Upward of 72,000 good seats remain available for next week’s Senior World Rodeo Championship.

■  “Fireball’’ Fred Wenz, the oft-scorched Sox reliever of the 1960s, was the perfect choice to light the cauldron. The Games began with a gargantuan, mesmerizing fireball, ol’ Fred’s torch never getting within so much as three feet of the cauldron. Age 83 and the guy remains magic.

■  Those clever kids at MIT. Genius. The town’s still scratching its head over how they hoisted an official Olympic transport bus to the top of the Dome.

“Really not very difficult,’’ said a sophomore Tech engineering major who requested her name not be published. “With so much gridlock, it’s not like the buses ever moved anyway.”
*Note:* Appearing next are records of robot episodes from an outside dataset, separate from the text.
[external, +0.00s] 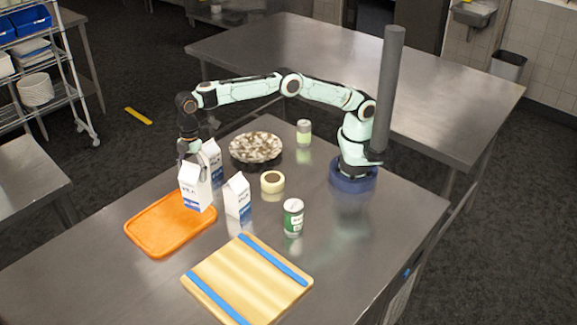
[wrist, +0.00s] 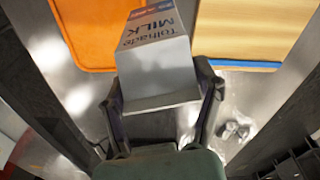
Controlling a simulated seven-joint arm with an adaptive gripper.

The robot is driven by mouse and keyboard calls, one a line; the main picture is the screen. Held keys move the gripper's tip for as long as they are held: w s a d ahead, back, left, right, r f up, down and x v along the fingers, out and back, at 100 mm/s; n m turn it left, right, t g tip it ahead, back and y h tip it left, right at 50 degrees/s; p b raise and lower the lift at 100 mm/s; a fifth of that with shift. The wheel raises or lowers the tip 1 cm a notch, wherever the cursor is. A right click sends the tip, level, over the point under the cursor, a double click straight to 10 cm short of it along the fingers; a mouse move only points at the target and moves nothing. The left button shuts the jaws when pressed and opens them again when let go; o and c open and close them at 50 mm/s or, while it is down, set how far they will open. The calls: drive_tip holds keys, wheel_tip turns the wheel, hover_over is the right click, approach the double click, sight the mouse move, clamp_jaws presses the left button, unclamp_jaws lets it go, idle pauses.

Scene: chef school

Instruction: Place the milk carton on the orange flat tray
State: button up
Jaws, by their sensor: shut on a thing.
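A white and blue milk carton (external: 195,188) is between the fingers of my gripper (external: 188,155), which is shut on it. In the wrist view the carton (wrist: 155,50) with its "MILK" lettering sits between both fingers of my gripper (wrist: 162,92). The orange flat tray (external: 165,230) lies on the table; in the external view the held carton overlaps its far right corner. I cannot tell whether the carton's base touches the tray or hangs above it. The tray (wrist: 85,35) also shows at the upper left of the wrist view.
A second milk carton (external: 237,198) stands close right of the held one, and a third (external: 213,157) stands behind it. A wooden board with blue strips (external: 248,280), a green can (external: 293,217), a yellowish round item (external: 272,182) and a dark bowl (external: 256,150) are nearby. The tray is bare.

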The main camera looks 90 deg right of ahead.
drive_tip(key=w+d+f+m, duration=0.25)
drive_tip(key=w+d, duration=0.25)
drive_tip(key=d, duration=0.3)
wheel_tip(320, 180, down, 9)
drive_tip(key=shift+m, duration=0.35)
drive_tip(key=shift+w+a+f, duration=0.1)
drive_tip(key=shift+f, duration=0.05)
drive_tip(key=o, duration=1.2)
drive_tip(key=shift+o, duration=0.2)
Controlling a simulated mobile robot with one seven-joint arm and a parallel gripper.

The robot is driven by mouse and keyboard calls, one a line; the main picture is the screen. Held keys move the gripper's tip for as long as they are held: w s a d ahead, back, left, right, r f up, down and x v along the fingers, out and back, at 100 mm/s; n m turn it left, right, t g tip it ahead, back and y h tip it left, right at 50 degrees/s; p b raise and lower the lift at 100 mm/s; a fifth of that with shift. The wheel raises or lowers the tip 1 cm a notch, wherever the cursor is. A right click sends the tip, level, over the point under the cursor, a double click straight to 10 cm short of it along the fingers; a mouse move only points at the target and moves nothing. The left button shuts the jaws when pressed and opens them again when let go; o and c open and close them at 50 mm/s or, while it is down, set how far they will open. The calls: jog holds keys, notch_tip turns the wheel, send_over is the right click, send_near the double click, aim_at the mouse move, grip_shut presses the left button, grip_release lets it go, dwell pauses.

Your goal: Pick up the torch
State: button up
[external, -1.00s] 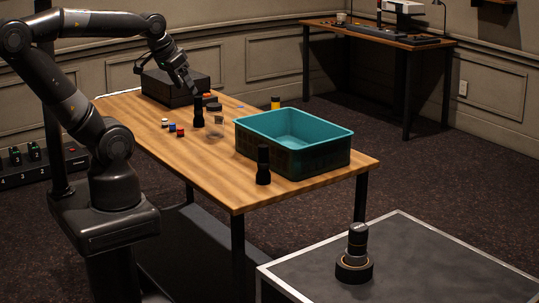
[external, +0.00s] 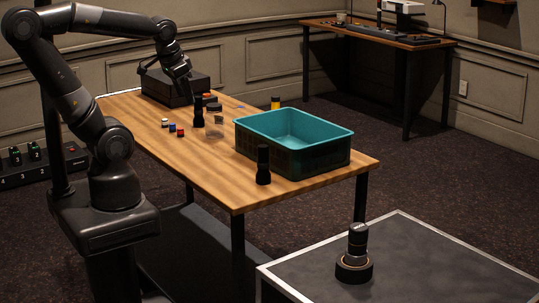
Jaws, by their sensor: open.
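A black torch (external: 199,113) stands upright on the wooden table, left of the teal bin. A second black torch-like cylinder (external: 263,166) stands upright at the bin's near side. My gripper (external: 189,97) hangs pointing down just above and to the left of the first torch's top. It looks empty, and its fingers are small and dark against the black box behind. I cannot tell how far its tips are from the torch in depth.
The teal bin (external: 337,135) stands on the table's right half. Small coloured pieces (external: 172,128) and a clear glass (external: 218,121) lie near the first torch. A black box (external: 160,88) is behind. A yellow-and-black item (external: 275,103) stands behind the bin.

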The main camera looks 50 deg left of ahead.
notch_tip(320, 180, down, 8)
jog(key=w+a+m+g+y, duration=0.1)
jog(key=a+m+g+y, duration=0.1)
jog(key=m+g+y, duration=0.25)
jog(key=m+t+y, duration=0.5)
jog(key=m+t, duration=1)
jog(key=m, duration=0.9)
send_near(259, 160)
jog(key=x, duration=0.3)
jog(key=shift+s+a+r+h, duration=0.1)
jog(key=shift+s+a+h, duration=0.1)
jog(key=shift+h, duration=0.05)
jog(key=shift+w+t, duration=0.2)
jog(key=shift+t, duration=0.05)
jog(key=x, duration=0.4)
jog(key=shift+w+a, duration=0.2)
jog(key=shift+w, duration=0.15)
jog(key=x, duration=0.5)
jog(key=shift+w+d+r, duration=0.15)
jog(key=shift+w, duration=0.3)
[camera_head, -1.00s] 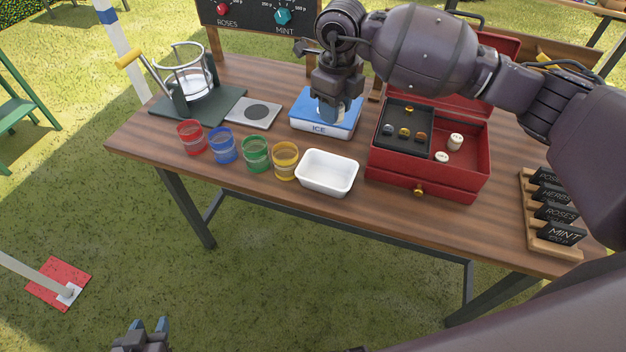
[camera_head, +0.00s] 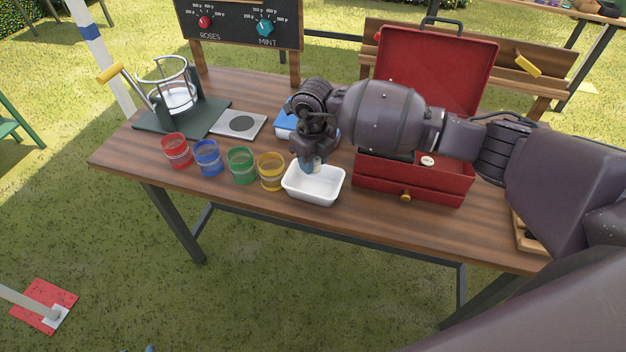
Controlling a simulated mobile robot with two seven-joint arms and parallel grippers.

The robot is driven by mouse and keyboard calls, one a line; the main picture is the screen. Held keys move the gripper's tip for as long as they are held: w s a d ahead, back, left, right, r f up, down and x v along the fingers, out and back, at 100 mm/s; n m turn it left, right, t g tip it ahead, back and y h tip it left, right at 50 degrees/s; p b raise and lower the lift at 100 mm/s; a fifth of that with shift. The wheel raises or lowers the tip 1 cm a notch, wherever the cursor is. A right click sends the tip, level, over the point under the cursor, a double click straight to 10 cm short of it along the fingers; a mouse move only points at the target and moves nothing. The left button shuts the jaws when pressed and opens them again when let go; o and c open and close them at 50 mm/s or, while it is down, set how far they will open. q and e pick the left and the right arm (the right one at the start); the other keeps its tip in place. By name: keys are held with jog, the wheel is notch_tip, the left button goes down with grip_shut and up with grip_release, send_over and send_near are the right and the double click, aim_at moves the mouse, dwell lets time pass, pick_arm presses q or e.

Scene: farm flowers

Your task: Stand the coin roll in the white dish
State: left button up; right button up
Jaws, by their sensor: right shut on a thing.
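The white dish (camera_head: 313,187) stands empty, as far as I can see, near the table's front edge. My right gripper (camera_head: 312,162) points down over the dish's back part and is shut on a small pale piece, which I take as the coin roll (camera_head: 316,168). The fingers hide most of it, and I cannot tell whether its lower end touches the dish floor.
A yellow cup (camera_head: 271,174) stands close left of the dish, with green, blue and red cups beyond. The open red cash box (camera_head: 410,187) is close on the right, with a pale roll (camera_head: 428,160) inside. The blue-topped ICE box (camera_head: 287,125) is behind my gripper.

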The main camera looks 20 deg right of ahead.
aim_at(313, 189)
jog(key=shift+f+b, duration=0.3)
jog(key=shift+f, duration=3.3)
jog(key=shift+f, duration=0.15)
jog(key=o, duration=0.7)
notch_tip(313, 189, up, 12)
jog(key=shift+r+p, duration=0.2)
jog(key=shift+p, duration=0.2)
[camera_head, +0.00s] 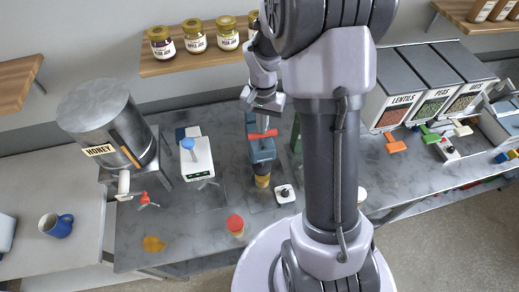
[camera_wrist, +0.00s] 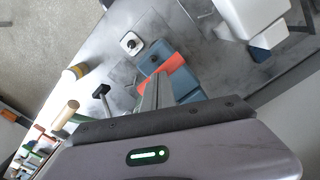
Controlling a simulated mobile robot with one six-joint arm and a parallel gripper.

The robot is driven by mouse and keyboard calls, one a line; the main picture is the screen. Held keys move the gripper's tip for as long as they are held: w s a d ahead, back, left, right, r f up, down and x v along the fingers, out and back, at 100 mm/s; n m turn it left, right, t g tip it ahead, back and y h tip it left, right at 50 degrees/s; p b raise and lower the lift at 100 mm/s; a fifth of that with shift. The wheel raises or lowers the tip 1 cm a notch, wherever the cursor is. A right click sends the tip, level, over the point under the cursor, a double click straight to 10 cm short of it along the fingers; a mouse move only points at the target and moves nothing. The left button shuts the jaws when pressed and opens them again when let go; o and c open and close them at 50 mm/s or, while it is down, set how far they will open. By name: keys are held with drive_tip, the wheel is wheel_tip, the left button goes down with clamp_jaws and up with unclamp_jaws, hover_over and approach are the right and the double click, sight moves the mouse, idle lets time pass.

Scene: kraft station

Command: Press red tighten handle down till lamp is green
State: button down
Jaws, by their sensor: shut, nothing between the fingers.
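The red tighten handle (camera_head: 262,134) lies across the top of a blue device (camera_head: 262,152) at the middle of the bench. In the wrist view the handle (camera_wrist: 181,75) looks orange-red against the blue body (camera_wrist: 186,91). My gripper (camera_head: 263,122) is shut and empty, pointing down just over the handle. In the wrist view its fingertips (camera_wrist: 160,76) overlap the handle; I cannot tell whether they touch it. A jar (camera_head: 262,181) stands at the device's foot. A small white box (camera_head: 285,194) with a dark round top stands beside it; no green light shows on it.
A white scale-like machine (camera_head: 197,158) stands left of the device. A red-lidded jar (camera_head: 235,224) stands near the bench's front edge. The honey tank (camera_head: 108,125) is at the left, and lentil and pea bins (camera_head: 403,98) are at the right. A jar shelf (camera_head: 180,66) hangs behind.

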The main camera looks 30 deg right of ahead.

■  US Senator Tom Brady, delighted as he watched daughter Vivian complete the first triple tuck in Olympic gymnastics history, reiterated that he plans to quarterback the Patriots well into his 50s. Senator Brady, who is also CEO of Avacado Ice, turned 47 on Aug. 3. He and wife Gisele housed the full contingent of 713 USA athletes at their tidy Brookline manse.

■  IOC members, reticent at first, ended up fully embracing Boston’s new standard of measurement for all Olympic events. Henceforth, the terms “meters” and/or “yards” will be replaced by “smoots.” A few conversion charts remain available at Shaw’s supermarkets.

■  The building lot on Causeway Street, vacant since old Boston Garden was torn down a quarter-century ago, proved a lively gathering spot during downtown awards ceremonies. Delaware North Companies, now a half-century into owning the Bruins and the associated Causeway properties, promised another building plan for the vacant lot to be forthcoming. The site’s only trace of Olympic spirit remained a tattered five-ringed banner, with spokes spraypainted into each ring.

■  Rarely has the Hub been as gracious and forgiving as when Rosie Ruiz skipped blithely into the Olympic Stadium to present the gold medal for the Olympic half-marathon. A smiling Ruiz, now 71, looked every bit as fit as the day she won Boston in 1980.

■  No one was able to shake down Jordan’s for free furniture in its Olympic baseball challenge — modeled after the perennial marketing bonanza with the Red Sox. It was never realistic for anyone to hit the Jordan’s logo at Fenway, given that baseball wasn’t added to the 2024 menu. Fenway proved an interesting, successful fencing venue, matches squeezed in between Sox homestands vs. the Twins and Indians.


■  Had to feel for USA Track & Field coach Mortimer “Clete” Gautburnt after his downtrodden group of red-white-and-blue cinder men finished with a lone bronze medal for the Games, the worst showing in US Olympic history.

Worldwide ridicule of the Yanks was unrelenting and particularly embarrassing for a guy who in recent years has been the heart and soul of the American squad. You knew it was all too much when a disconsolate Gautburnt muttered, “Look, Jesse Owens is not walking through that door . . . what we are is young, exciting, hard-working . . . ’’

■  In Olympic outpost Foxborough, where fewer than 4,000 spectators trekked for five days of Olympic field hockey, there was minuscule return for the $350 million Olympic organizers were forced to spend on Route 1 infrastructure upgrades. The Patriots open their 2024 NFL season Sunday vs. the Colts.

Asked his opinion of what the Games meant to the city, Gillette, and the Krafts, ever-stoic coach Bill Belichick stared, shrugged, and said, “We’re moving on to Johannesburg.’’ The South African city will host the 2028 Games.

■  Carl Yastrzemski, who turned 85 the day the Games ended (Aug. 22), was the obvious choice to play master of closing ceremonies. Yaz waved graciously to the adoring crowd of 73,000 inside Olympic Stadium, a few of whom could be heard quietly humming, “The Impossible Dream.” In true Yaz fashion, he was across the Tobin Bridge and headed north while plumes of smoke lingered over the extinguished flame.


■  Co-mayors Jack Parker and Jerry York, who assumed the city’s top office from Marty Walsh in 2022, announced that Boston will bid for the 2038 Winter Games. The Olympic medals, hizzoners said, will be forged in the shape of a beanpot.